Data entries
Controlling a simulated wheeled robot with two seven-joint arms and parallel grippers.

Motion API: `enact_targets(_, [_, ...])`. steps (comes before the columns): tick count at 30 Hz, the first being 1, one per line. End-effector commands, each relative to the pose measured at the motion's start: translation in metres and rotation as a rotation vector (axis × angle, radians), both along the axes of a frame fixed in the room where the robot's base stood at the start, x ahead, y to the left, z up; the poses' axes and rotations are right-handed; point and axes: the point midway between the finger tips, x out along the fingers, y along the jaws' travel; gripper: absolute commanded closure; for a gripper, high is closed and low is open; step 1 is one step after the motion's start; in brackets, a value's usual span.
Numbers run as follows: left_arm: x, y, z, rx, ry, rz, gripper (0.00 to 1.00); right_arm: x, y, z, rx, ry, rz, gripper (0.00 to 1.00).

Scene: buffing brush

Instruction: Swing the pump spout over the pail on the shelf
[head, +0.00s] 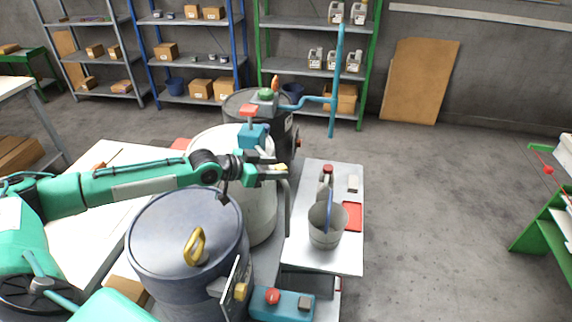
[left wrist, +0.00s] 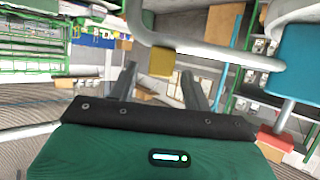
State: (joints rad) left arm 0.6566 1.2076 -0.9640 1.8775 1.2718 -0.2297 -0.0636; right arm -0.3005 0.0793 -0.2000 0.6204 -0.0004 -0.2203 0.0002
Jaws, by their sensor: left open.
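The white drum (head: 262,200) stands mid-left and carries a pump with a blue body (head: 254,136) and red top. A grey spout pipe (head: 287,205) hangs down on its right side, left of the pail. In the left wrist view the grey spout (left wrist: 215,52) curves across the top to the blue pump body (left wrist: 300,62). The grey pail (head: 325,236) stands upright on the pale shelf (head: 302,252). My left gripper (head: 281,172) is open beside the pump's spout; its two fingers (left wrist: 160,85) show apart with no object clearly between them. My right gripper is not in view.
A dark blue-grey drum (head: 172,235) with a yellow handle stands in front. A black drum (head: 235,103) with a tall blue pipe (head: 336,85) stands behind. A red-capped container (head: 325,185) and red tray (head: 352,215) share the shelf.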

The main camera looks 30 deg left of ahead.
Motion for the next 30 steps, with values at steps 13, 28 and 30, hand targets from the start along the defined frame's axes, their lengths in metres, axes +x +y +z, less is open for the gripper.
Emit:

---

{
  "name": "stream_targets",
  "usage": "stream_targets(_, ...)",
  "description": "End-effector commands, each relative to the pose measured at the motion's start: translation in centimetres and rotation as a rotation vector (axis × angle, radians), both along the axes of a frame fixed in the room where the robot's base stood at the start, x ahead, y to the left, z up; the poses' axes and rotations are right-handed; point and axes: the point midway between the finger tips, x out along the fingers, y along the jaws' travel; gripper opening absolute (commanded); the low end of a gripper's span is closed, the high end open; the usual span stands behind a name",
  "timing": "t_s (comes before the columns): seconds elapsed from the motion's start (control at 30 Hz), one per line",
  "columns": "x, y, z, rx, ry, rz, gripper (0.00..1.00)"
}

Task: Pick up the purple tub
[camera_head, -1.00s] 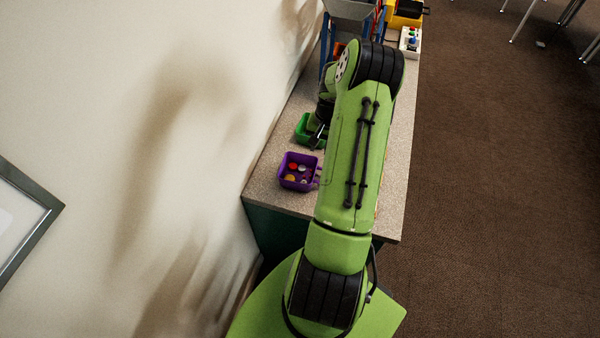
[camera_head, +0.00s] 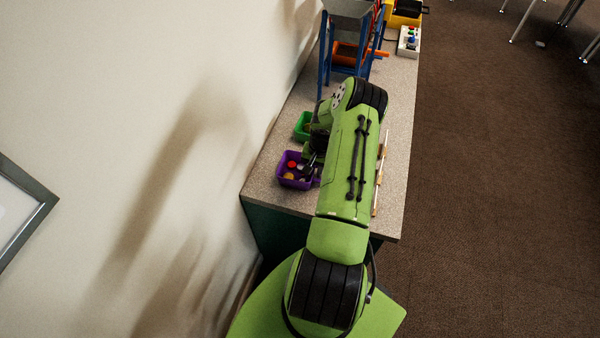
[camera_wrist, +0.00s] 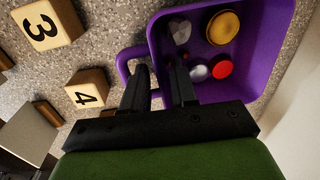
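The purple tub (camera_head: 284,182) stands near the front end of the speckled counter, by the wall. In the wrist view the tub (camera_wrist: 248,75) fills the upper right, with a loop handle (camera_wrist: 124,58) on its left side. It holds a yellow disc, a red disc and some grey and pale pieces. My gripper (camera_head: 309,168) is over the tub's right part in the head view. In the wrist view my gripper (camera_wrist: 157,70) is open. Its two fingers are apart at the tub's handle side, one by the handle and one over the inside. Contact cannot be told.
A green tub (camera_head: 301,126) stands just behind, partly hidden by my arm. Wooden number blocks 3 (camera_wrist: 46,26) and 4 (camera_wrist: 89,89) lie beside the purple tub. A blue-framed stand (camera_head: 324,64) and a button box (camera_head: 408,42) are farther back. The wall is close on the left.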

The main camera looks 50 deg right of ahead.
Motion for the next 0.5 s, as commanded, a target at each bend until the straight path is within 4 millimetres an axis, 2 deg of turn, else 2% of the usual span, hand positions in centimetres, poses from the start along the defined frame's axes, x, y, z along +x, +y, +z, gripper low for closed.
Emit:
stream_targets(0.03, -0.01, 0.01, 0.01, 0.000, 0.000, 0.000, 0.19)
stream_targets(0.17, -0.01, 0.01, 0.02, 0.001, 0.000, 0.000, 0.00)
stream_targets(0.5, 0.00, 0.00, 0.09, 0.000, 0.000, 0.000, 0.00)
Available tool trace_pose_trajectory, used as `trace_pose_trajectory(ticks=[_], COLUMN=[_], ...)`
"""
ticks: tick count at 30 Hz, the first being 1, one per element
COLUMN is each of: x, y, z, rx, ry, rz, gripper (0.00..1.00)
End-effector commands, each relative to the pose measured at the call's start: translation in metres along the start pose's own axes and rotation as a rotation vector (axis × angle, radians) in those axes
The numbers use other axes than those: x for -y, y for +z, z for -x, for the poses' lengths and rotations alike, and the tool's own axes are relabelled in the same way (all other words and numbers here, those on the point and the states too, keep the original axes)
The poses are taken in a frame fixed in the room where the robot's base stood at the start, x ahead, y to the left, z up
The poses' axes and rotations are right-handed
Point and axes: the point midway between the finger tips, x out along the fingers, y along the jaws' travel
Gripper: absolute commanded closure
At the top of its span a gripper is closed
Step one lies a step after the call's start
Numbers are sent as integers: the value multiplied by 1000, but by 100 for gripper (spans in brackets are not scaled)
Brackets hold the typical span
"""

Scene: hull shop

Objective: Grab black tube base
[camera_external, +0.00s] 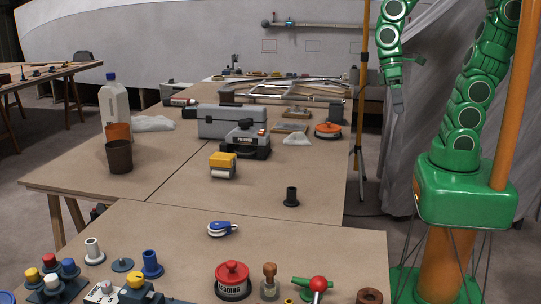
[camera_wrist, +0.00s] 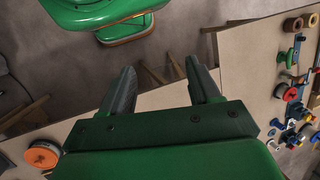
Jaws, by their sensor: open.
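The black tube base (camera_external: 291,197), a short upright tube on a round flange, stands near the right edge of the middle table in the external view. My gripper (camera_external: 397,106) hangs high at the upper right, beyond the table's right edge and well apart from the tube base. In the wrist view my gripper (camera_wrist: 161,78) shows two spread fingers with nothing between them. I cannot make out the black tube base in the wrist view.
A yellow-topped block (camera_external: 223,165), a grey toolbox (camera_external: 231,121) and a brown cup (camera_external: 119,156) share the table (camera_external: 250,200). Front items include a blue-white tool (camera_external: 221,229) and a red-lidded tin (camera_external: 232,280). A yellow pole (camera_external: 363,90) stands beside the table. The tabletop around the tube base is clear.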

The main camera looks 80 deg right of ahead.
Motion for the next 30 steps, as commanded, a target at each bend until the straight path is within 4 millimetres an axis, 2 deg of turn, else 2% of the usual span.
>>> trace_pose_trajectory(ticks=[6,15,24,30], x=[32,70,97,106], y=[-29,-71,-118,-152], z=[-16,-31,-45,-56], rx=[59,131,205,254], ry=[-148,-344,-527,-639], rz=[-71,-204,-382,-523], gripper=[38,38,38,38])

### What you are asked to do
Repeat, unchanged, every line from the one that contains "ticks: tick count" to the one that contains "in those axes", including both, and no other line.

### In response
ticks: tick count at 30 Hz, the first being 1, one per element
COLUMN is each of: x, y, z, rx, ry, rz, gripper (0.00..1.00)
End-effector commands, each relative to the pose measured at the call's start: translation in metres along the start pose's own axes and rotation as a rotation vector (axis × angle, radians) in those axes

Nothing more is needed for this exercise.